Two soldiers firm on decision to join volunteer army

February 04, 1991|By Mike Klingaman | Mike Klingaman,Evening Sun Staff

Jody Ament joined the Army in 1988 because she was bored with her teaching career and a safe civilian lifestyle.

The Army did not disappoint. Ament, 27, of Finksburg, now carries a weapon and gas mask to work. She is stationed in Frankfurt, Germany, where American bases are on full alert against terrorism. And she may yet be deployed to the Persian Gulf.

Donovan Williams sought a challenge in life when he became a Marine three years ago. Before leaving for boot camp, he sat in his parents' home and explained his choice to a reporter.

"I don't want to die for a little bit of oil or a few thousand acres, but defending the country is a small price to pay for living in the United States," said Williams, of Ellicott City.

Now a lance corporal, Williams, 21, is an infantry rifleman whose unit is currently assigned to the Middle East. Some Marine units already are in contact with the enemy, and the ground war is heating up.

Ament and Williams are among the thousands of Baltimore-area young people who joined up long before Iraq invaded Kuwait and now are part of a massive war effort.

The year they enlisted, the eight-year conflict between Iran and Iraq was ending after 1 million deaths. And the Cold War seemed nearly over: The Soviet Union withdrew from Afghanistan, and President Reagan and Soviet leader Mikhail Gorbachev held a summit meeting in Moscow.

It seemed like a safe time to enter the military. Nonetheless, both soldiers stand by their decision to volunteer.

"Absolutely," said Williams, who was home on emergency leave last week. "I have a sense of responsibility, and a lot more discipline.

"It's real, real tough sometimes, when you're lying there wet and tired, and you think, 'Was this the right thing to do?' But you know the answer."

Williams said Iraqi President Saddam Hussein "has to be stopped now. It's better than trying to do it 10 years from now, when he has a lot more muscle."

The young Marine was to return to his unit this week. "I'm a little itchy," he said. "The closest friends I've ever had are over there. I'm anxious to get back.

"I haven't seen combat yet. I am a little scared, but it's not a fear that makes me apprehensive. Nobody looks forward to fighting, but it's a job that has to be done."

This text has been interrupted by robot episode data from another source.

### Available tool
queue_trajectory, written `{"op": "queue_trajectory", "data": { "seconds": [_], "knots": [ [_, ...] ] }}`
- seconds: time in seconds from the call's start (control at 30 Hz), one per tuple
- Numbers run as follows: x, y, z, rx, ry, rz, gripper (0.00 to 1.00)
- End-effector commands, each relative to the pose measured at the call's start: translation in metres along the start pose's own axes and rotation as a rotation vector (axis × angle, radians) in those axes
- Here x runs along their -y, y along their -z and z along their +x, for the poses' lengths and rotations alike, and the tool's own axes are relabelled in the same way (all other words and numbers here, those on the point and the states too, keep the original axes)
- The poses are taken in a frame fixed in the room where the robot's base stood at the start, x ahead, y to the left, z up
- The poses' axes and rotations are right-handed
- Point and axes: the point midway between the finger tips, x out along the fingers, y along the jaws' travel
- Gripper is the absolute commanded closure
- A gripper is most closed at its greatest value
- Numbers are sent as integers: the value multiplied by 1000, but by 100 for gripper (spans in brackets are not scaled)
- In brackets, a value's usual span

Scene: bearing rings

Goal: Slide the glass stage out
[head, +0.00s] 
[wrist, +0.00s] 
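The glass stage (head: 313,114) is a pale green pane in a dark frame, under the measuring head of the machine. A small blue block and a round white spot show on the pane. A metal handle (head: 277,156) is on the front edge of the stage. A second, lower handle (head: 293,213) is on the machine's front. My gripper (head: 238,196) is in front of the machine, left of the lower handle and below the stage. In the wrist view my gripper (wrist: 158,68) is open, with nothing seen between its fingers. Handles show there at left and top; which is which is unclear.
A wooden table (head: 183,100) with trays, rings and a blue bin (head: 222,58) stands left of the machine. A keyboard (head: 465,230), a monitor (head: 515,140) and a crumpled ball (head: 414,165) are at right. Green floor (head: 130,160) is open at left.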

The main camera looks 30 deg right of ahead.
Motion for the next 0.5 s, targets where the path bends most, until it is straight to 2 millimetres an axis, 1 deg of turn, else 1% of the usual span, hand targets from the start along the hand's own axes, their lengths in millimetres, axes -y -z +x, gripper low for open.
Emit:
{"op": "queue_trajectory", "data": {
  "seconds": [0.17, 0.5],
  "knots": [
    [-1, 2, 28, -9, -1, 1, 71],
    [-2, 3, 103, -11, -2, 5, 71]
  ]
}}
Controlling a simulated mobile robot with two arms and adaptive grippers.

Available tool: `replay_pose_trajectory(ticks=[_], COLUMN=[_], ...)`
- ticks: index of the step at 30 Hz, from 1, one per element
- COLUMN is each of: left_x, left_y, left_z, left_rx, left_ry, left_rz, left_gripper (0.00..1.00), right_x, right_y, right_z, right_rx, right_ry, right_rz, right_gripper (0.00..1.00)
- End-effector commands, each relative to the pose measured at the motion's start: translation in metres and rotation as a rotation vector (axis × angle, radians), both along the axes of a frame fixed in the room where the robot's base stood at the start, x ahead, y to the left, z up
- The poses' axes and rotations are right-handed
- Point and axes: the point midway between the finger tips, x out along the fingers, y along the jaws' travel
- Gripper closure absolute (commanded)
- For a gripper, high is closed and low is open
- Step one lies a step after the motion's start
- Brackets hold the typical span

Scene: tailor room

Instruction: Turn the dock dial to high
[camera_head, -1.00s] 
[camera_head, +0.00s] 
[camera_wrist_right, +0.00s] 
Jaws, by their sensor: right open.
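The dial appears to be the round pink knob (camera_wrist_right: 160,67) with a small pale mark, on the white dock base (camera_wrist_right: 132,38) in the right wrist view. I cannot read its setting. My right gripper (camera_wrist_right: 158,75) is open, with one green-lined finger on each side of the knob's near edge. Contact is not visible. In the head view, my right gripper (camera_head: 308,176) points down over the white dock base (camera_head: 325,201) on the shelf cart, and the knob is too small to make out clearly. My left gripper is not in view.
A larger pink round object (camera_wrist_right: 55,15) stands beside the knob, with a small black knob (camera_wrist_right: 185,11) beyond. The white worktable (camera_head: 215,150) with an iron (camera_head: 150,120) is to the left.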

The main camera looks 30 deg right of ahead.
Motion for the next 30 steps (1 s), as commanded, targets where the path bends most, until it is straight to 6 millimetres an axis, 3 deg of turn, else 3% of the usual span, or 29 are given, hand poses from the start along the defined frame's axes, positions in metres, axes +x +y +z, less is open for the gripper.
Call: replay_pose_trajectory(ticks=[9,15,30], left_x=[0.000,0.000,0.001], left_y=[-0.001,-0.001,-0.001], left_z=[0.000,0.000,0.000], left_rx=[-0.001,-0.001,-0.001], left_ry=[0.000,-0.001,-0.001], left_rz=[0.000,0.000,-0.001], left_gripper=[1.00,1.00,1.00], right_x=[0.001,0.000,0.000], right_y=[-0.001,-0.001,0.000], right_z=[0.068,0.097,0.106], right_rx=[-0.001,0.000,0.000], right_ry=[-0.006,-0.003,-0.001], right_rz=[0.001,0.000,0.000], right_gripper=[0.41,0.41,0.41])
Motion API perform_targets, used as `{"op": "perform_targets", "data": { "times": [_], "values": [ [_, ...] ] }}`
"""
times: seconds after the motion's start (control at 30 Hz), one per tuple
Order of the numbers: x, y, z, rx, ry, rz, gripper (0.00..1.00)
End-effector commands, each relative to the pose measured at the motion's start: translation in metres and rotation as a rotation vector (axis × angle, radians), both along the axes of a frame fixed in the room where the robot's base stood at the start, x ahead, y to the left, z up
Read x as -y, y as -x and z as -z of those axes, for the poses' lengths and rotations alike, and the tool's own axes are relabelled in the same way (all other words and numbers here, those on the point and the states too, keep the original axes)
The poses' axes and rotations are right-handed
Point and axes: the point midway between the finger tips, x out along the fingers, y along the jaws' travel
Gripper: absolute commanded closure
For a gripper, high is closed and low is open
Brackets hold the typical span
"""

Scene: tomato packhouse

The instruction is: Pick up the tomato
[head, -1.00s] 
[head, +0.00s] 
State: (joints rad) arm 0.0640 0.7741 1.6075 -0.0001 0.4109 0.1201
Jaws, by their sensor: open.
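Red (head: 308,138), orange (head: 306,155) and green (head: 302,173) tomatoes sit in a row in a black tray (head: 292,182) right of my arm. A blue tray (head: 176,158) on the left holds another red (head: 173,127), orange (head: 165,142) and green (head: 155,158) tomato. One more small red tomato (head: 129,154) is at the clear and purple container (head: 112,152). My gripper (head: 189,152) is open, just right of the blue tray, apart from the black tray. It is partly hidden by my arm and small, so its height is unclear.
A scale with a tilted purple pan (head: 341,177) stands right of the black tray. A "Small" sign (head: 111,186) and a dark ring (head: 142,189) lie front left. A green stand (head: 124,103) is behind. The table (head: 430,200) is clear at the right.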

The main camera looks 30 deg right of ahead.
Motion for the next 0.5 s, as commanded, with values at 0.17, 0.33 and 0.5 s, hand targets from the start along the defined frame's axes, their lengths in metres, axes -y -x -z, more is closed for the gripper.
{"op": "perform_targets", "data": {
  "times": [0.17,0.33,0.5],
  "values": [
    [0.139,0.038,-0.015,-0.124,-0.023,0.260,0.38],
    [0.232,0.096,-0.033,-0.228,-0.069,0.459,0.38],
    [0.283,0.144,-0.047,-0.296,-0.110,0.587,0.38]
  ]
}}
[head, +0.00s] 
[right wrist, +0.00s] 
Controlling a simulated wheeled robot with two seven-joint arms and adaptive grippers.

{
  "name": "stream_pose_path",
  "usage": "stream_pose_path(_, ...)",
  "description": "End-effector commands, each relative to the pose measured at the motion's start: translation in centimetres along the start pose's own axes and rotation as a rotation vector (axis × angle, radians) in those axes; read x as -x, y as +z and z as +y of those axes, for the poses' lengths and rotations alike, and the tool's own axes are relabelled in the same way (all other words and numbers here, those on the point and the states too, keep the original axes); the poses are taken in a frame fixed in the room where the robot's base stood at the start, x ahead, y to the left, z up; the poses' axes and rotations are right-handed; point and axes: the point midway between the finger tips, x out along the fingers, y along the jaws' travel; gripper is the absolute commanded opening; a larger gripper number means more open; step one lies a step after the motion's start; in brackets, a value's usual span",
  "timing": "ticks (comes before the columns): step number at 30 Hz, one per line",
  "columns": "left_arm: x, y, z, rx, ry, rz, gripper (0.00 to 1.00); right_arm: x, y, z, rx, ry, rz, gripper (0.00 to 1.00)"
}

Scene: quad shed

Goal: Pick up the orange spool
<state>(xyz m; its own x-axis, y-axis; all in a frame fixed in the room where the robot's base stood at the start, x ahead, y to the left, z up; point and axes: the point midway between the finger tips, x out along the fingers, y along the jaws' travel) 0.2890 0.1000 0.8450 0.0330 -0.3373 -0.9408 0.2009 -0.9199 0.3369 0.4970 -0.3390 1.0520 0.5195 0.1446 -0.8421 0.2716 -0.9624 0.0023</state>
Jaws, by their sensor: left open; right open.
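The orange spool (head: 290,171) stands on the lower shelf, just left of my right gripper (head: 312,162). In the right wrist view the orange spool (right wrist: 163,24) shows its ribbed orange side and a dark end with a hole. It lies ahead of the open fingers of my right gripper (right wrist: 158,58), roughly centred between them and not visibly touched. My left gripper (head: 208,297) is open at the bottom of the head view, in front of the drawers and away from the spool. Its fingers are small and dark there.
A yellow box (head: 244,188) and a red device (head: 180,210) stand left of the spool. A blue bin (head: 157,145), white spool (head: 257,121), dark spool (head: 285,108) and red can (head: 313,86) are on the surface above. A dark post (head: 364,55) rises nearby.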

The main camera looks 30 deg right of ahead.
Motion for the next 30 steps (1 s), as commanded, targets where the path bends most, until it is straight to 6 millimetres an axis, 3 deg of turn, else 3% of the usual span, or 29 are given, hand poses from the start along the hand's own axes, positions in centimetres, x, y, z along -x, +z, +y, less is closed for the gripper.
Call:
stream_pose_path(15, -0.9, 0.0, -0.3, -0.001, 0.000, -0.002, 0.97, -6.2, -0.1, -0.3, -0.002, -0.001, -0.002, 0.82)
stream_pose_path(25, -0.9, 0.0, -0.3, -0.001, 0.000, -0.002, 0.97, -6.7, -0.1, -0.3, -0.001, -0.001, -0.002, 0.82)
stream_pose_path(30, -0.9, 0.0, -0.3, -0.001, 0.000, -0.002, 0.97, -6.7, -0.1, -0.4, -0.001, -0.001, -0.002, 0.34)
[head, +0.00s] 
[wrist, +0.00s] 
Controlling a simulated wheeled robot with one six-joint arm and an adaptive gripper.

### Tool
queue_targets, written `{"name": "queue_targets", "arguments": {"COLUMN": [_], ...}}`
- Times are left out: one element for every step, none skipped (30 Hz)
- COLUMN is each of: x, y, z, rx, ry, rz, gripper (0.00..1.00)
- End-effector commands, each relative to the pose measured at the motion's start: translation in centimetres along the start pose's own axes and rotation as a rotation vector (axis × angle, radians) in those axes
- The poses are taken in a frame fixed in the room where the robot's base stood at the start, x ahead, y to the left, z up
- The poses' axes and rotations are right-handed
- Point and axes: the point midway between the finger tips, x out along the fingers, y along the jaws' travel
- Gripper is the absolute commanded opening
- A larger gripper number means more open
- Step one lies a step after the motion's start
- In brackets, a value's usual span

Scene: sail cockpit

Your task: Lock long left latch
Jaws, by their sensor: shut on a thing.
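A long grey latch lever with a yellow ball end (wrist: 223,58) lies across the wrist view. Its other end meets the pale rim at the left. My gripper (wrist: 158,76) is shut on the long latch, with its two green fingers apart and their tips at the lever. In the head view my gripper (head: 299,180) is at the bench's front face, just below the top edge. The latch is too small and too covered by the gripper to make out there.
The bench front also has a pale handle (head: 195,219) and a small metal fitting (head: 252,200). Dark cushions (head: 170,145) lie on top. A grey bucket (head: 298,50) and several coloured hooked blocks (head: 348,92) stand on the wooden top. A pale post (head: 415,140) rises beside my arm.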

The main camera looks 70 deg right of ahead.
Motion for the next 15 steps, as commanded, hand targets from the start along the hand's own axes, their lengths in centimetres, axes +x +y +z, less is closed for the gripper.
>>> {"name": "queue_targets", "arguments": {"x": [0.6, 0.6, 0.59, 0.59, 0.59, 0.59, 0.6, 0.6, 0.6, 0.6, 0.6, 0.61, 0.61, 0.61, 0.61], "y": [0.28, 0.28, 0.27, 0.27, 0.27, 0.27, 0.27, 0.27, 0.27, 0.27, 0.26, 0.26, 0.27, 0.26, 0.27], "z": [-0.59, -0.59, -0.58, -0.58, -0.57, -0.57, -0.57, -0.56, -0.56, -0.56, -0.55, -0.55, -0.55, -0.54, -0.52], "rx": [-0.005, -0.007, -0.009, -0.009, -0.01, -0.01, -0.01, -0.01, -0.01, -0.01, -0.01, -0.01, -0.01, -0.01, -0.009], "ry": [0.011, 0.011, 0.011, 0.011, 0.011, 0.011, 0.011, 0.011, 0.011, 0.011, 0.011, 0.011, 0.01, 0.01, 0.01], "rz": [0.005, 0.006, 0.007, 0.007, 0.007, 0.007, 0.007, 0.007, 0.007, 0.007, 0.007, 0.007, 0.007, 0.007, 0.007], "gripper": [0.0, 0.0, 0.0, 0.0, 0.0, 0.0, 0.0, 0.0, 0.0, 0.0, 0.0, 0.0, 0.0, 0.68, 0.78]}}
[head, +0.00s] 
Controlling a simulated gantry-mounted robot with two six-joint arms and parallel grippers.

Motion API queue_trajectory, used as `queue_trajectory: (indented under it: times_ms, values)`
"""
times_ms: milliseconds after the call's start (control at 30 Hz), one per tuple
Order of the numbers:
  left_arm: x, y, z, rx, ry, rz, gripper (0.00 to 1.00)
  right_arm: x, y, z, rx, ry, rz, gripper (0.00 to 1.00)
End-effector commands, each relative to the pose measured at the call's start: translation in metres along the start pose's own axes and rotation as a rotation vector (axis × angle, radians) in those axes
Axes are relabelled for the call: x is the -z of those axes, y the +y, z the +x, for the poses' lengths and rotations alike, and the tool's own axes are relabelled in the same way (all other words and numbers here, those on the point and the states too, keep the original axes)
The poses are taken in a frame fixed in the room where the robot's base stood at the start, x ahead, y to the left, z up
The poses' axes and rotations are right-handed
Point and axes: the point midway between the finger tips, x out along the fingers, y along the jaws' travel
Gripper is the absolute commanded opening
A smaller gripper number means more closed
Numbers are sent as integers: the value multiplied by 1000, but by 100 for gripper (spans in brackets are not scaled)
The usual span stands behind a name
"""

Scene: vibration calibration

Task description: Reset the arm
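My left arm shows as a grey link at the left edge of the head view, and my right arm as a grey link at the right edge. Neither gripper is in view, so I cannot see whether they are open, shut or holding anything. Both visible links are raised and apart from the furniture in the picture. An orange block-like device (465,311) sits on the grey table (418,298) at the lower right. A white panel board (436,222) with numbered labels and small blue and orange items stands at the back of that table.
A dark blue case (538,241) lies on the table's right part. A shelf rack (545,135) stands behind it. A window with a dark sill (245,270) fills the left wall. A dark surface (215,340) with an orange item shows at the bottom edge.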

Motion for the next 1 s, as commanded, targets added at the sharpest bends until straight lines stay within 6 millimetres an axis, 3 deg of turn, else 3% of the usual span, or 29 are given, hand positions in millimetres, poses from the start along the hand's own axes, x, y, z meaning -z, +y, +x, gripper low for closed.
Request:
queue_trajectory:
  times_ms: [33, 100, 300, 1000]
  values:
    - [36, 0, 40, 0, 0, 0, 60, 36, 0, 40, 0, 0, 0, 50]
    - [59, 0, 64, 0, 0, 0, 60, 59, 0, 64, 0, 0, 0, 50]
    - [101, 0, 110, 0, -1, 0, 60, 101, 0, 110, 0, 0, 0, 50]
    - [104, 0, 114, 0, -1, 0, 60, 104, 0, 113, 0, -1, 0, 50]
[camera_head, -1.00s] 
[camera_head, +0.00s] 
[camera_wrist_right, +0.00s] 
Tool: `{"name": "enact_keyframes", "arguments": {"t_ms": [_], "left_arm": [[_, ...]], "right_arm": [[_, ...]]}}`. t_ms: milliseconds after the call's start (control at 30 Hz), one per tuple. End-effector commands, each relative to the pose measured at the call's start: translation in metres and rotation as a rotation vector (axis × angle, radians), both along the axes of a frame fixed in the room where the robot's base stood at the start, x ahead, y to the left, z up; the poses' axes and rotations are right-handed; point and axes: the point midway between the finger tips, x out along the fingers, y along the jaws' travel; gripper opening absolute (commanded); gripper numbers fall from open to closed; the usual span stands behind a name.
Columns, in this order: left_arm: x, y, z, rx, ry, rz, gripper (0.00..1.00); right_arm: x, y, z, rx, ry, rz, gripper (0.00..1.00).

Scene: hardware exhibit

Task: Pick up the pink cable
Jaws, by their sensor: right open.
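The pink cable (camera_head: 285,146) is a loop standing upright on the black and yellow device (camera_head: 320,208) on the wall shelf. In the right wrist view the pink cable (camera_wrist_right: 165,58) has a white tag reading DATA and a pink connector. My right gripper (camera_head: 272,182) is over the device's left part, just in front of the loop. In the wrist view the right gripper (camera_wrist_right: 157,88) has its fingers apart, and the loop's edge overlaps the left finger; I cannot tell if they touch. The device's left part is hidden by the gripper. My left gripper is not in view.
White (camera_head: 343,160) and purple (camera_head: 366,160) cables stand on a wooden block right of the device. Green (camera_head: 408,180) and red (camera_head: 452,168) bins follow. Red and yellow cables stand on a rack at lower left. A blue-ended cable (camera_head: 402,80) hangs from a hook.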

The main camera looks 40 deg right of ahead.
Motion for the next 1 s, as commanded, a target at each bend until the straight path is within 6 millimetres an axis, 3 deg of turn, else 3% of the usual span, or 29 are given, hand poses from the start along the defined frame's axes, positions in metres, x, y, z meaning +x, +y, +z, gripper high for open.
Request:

Both Williams, a former all-Howard County football player at Centennial High, and Ament are crack marksmen with the M-16 rifle. Williams, who scored 226 out of 250 points in his marksmanship test, is classified an "expert."

Ament earned her own sharpshooter badge with a weapon she named "Pig" because it was always muddy in basic training.

She said she has no regrets about joining up.

"I'm glad I did it and, given the chance, I would do it again. I appreciate America more. But I'm not going to re-enlist," Ament said last week in a telephone interview. Eventually, she hopes to work for the National Security Agency or the FBI.

"I could never go back to a humdrum 9-to-5 job after this," she said.

Ament, a graduate of Villa Julie College, was to have returned to the United States last week for her final 18 months of duty. But her transfer has been postponed indefinitely.

Her workplace, a post office at the huge U.S. military complex on the outskirts of Frankfurt, is guarded by Marines. Ament, whose rank is specialist, dispatches mail to personnel serving in Operation Desert Storm.

"My job is okay. I mean, I feel like I have a mission to accomplish," Ament wrote in a recent letter to her parents. "At work we wear our equipment and carry our weapons. Frankfurt is the number one terrorist target. Lucky me.

"Who would have thought, when I joined, that this [war] would happen. But we'll keep kicking butt."